Les Habsbourg s'appuient également sur les armées privées de pandoures, recrutées par des grandes familles afin de défendre leurs terres face aux incursions ottomanes. Ces armées privées apportent un soutien non négligeable aux Habsbourg, puisqu'elles participent à la mise en défense du territoire : la forteresse d'Onod, en Haute-Hongrie, est ainsi gardée par 852 soldats, dont 500 dépendent du roi et 352 sont des pandoures et des haïdouks, paysans s'étant faits mercenaires à la suite de la crise de l'élevage à la du XVIe siècle en Europe centrale[11]. Le rôle de ces armées est officialisé par les arrêtés de la diète de 1649, fixant notamment les conditions d'appel à ces unités[12]. Ces armées sont alors massivement utilisées pour contrer la présence ottomane, les Habsbourg étant détournés des opérations en Hongrie royale par leurs campagnes en Europe occidentale[13].

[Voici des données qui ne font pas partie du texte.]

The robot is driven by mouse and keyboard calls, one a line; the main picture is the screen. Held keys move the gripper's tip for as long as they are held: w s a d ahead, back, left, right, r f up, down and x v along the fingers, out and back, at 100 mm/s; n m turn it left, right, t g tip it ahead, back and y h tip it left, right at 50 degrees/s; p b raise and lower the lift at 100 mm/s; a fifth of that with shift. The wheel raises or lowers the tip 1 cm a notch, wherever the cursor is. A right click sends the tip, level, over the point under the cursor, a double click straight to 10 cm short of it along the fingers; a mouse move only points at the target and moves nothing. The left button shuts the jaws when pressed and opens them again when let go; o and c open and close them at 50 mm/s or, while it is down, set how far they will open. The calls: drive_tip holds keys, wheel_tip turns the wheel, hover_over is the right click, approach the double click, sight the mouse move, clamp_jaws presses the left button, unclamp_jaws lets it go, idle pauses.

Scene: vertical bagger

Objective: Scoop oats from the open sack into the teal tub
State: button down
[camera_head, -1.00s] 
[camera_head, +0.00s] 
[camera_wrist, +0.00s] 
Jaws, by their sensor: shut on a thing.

La Hongrie royale apparaît, dès 1550, comme un espace de guerre permanente. Ainsi, les unités hongroises agissent, durant les conflits avec les Ottomans, de façon autonome, dans le cadre d'une stratégie générale[14].
Institutions et organisation
Tout en maintenant les institutions médiévales, les souverains Habsbourg qui se succèdent sur le trône de Saint-Étienne mettent en place de nouvelles institutions, mènent une politique de centralisation administrative.
Le palatinat, la chambre des comptes et le conseil du royaume sont ainsi maintenues, mais voient leurs pouvoirs rognés par des institutions auliques, dépendant directement du roi, plus souvent à Vienne et en Autriche que dans le royaume. Sont ainsi mises en place une chambre des comptes aulique et un conseil de guerre aulique[9].
La nouvelle organisation militaire (végvár) et administrative de la Hongrie royale était faite des capitaineries (főkapitányság) suivantes :
- capitainerie de Haute-Hongrie (Felső-magyarországi),
- capitainerie des villes minières (Bányavárosi),
- capitainerie entre Danube et Balaton (Duna és Balaton közötti),
- capitainerie entre Balaton et Drave (Balaton és Dráva közötti),
- capitainerie wende, ou de Varaždin (Vend / Varasdi),
- capitainerie croate, ou de Karlovac (Horvát / Károlyvárosi).
Dans de nombreux cas, le siège de la capitainerie est intégré dans le réseau défensif du royaume : les villes fortifiées deviennent le siège de la vie économique et politique du royaume[9].
Ce réseau administratif permet au souverain de mettre en place une fiscalité, dont le rendement annuel s'élève à {{unité[700000|florins}} à la fin du XVIe siècle[9].
À ce réseau mis en place pour faire face aux nouvelles réalités, se superposent les institutions de la période précédente : ainsi, les comitats médiévaux continuent d'exister, la noblesse chargée d'en assurer la gestion au sein des assemblées propres à chacun d'entre eux se réunissant en Hongrie royale[15].
Conflits et révoltes
À partir des années 1550, la réforme calviniste commence à se répandre parmi les Magyars, tant dans le royaume qu'en Transylvanie et qu'en Hongrie ottomane[16].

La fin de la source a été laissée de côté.